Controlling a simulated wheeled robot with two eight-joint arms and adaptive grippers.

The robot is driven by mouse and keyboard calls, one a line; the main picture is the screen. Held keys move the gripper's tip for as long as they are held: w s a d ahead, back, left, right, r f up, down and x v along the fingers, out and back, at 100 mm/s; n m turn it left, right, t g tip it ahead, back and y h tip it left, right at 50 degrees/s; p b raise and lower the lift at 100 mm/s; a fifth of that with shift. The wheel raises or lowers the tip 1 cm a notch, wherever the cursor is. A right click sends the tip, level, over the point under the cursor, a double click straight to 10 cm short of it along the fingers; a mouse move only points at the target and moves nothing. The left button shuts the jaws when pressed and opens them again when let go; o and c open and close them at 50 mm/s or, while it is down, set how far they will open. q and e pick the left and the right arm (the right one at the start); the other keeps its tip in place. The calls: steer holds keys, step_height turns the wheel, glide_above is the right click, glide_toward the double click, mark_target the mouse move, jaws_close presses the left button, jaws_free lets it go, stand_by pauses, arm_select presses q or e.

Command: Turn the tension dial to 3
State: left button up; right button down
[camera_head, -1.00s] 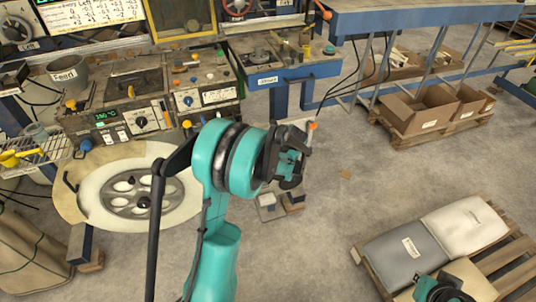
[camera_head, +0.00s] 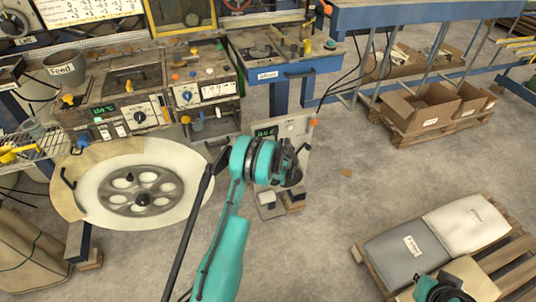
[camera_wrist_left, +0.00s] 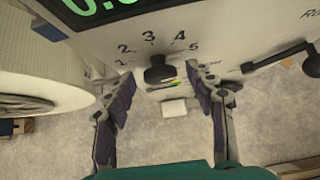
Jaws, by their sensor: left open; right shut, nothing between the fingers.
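The tension dial (camera_wrist_left: 158,72) is a dark knob on a light panel (camera_wrist_left: 228,40), with numbers 1 to 5 printed in an arc above it. I cannot read where its pointer stands. In the left wrist view my left gripper (camera_wrist_left: 162,92) is open, one finger on each side below the dial; I see no clear contact. In the head view my left gripper (camera_head: 292,162) is at the front of the panel (camera_head: 298,128), its wrist hiding the dial. My right gripper (camera_head: 445,292) shows only in part at the bottom right, shut and empty, over the pallet.
A green display (camera_wrist_left: 95,5) is above the dial, and a crank handle (camera_wrist_left: 280,58) sticks out right of it. A large white reel (camera_head: 142,190) stands left of my left arm. Sacks on a pallet (camera_head: 490,270) lie right.

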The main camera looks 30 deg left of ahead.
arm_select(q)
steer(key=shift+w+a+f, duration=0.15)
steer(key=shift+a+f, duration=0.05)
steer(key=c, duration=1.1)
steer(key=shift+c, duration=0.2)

-*-

▸ Task instructions: Retype each line of the listing above word for word. Exclude the pictures.

▸ Full response:
Controlling a simulated wheeled robot with two eight-joint arms and adaptive grippers.

The robot is driven by mouse and keyboard calls, one a line; the main picture is the screen. Held keys move the gripper's tip for as long as they are held: w s a d ahead, back, left, right, r f up, down and x v along the fingers, out and back, at 100 mm/s; n m turn it left, right, t g tip it ahead, back and y h tip it left, right at 50 degrees/s; p b raise and lower the lift at 100 mm/s; a fifth of that with shift. The wheel raises or lowers the tip 1 cm a notch, wherever the cursor is. A right click sends the tip, level, over the point under the cursor, a double click straight to 10 cm short of it along the fingers; a mouse move only points at the target and moves nothing. The left button shuts the jaws when pressed and opens them again when let go; o and c open and close them at 50 mm/s or, while it is down, set how far they will open. q and e pick the left and the right arm (the right one at the start); the other keeps its tip in place. The calls: steer holds keys, step_height turns the wheel, glide_above is the right click, glide_toward the double click, mark_target the mouse move, jaws_close presses the left button, jaws_free lets it go, stand_by pauses, arm_select presses q or e.

Command: Turn the tension dial to 3
State: left button up; right button down
[camera_head, -1.00s] 
[camera_head, +0.00s] 
[camera_wrist_left, +0.00s] 
Jaws, by their sensor: left open; right shut, nothing between the fingers.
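The tension dial (camera_wrist_left: 158,72) is a dark knob on a light panel (camera_wrist_left: 228,40), with numbers 1 to 5 printed in an arc above it. I cannot read where its pointer stands. In the left wrist view my left gripper (camera_wrist_left: 162,92) is open, one finger on each side below the dial; I see no clear contact. In the head view my left gripper (camera_head: 292,162) is at the front of the panel (camera_head: 298,128), its wrist hiding the dial. My right gripper (camera_head: 445,292) shows only in part at the bottom right, shut and empty, over the pallet.
A green display (camera_wrist_left: 95,5) is above the dial, and a crank handle (camera_wrist_left: 280,58) sticks out right of it. A large white reel (camera_head: 142,190) stands left of my left arm. Sacks on a pallet (camera_head: 490,270) lie right.

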The main camera looks 30 deg left of ahead.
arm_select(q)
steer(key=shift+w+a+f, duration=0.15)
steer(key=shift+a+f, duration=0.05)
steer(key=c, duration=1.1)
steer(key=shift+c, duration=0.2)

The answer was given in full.